Il più autorevole a dirlo, anzi, a scriverlo, è stato ieri Beppe Severgnini sul Corriere della Sera: “Il mondo, una volta ancora, dovrà ammetterlo: nessuno è bravo come noi italiani a trasformare una crisi in una festa”. Non mi permetterei mai di polemizzare con Severgnini e, dunque, mi limito a registrare un dato di cronaca: leggendo quelle righe, mi è venuto da piangere.
Sapevo perfettamente che questa faccenda degli “italiani da non sottovalutare”, dell'“ancora una volta stupiremo il mondo” e, soprattutto, del “quando vogliamo non ce n'è per nessuno” sarebbe venuta fuori. Non posso farci niente: la litania mi irrita ogni volta che la sento. Prima di tutto perché è una paranoia del tutto nazionale: nessuno all'estero pensa che gli italiani “stupiscano il mondo” o che siano maestri di risorse inaspettate. Alcuni ci riconoscono per esempi di stile e gusto, ma anche per inaffidabili, disorganizzati e mafiosi. I più si limitano al cliché: pizza, calcio, torre di Pisa.

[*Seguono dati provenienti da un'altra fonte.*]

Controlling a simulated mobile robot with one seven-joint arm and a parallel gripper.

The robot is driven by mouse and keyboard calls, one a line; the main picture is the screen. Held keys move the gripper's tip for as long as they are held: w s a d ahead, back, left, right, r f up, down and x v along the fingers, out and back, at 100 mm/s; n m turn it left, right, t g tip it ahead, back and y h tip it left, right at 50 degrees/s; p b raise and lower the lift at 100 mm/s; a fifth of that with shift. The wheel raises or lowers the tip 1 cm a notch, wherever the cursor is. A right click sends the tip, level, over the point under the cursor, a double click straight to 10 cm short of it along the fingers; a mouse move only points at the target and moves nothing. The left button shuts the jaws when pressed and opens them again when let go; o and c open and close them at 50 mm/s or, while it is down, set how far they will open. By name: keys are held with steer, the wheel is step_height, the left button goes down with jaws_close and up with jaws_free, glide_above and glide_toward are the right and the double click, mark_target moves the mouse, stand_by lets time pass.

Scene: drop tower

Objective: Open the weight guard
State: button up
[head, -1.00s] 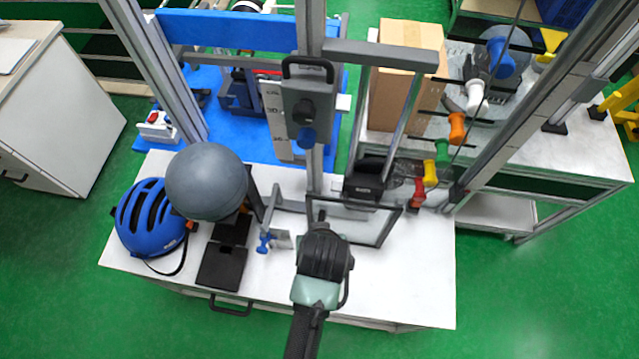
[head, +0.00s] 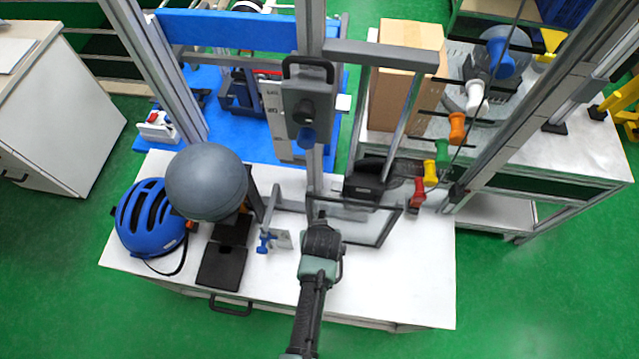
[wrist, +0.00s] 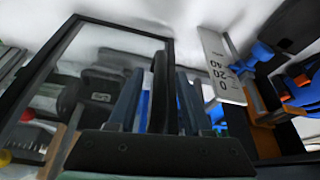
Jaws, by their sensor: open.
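The weight guard (head: 390,227) is a clear panel in a thin dark frame, standing at the foot of the drop tower in the head view. In the wrist view, the guard's dark frame (wrist: 120,28) fills the left half. A black upright handle (wrist: 158,85) shows between my two fingers there. My gripper (head: 321,222) is at the guard's left edge, with its jaws open. The fingers (wrist: 158,100) lie on either side of the handle, with no clear contact. My gripper hides the handle in the head view.
A grey carriage (head: 308,100) hangs on the tower above. Coloured handles (head: 417,194) stand at the right. The bench front is clear.

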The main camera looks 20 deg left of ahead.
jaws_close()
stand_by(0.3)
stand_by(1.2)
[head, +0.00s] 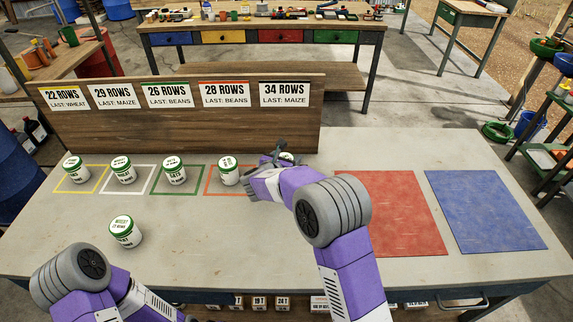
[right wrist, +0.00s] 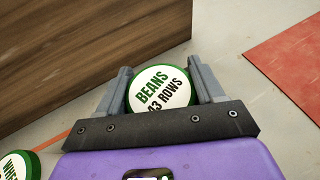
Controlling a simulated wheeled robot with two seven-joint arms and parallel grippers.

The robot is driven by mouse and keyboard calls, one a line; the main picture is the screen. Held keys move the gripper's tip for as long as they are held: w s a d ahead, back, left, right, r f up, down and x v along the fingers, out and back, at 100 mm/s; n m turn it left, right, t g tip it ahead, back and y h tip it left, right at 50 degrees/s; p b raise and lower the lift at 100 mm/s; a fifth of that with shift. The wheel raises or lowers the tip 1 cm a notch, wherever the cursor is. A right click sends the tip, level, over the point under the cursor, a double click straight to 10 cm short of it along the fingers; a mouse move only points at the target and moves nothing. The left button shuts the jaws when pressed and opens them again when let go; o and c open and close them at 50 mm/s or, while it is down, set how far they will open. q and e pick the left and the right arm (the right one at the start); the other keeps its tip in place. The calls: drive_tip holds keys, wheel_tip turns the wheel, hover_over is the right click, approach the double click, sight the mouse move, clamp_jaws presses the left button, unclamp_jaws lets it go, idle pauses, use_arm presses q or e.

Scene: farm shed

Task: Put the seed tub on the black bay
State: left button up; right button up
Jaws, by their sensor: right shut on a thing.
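My right gripper (head: 284,160) is at the right end of the row of tubs, below the 34 ROWS sign. It is shut on a white seed tub with a green-rimmed lid (head: 288,156). In the right wrist view the lid (right wrist: 161,88) reads BEANS, 43 ROWS, and the tub sits between the two fingers (right wrist: 163,90). My right gripper and forearm cover the place below that sign, so the black bay's outline is hidden. I cannot tell whether the tub touches the table. My left arm shows at the lower left; its gripper is out of view.
Tubs stand in the yellow (head: 73,169), white (head: 123,169), green (head: 174,170) and orange (head: 228,170) bays. Another tub (head: 124,231) stands nearer me. A wooden board (head: 180,132) with signs rises behind. Red (head: 402,215) and blue (head: 485,212) mats at right are clear.

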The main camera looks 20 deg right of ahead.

La convinzione che questa presunta capacità di risorgere dalle ceneri sia un tratto nazionale è un'idea che, fuori dai confini, non è assolutamente accreditata. Sarebbe il caso, peraltro, di rifletterci sopra, perché se è vero – io ne dubito, ma supponiamo sia proprio così – che siamo insuperabili a “trasformare una crisi in una festa”, questo vuol dire che viviamo passando da una crisi all'altra da più di 150 anni, volendo limitarci all'Unità della nazione. Vuol dire insomma che, tra una “festa” e l'altra, viviamo lunghi periodi di lassismo, malaffare e indifferenza civica.
Siamo come un guitto d'avanspettacolo: bolso e patetico dietro le quinte, tutto sorrisi e charme non appena si accende il riflettore. Chiunque, in queste condizioni, si chiederebbe per quanto a lungo ancora potrà sostenere l'inganno e si riprometterebbe di presentarsi al mondo, la prossima volta, più sicuro e preparato. Noi invece siamo contenti di aver preso 6- perché, all'interrogazione, pur non avendo aperto il libro, abbiamo fatto ridere il professore. Non so voi ma, secondo me, gente così alla fine la bocciano.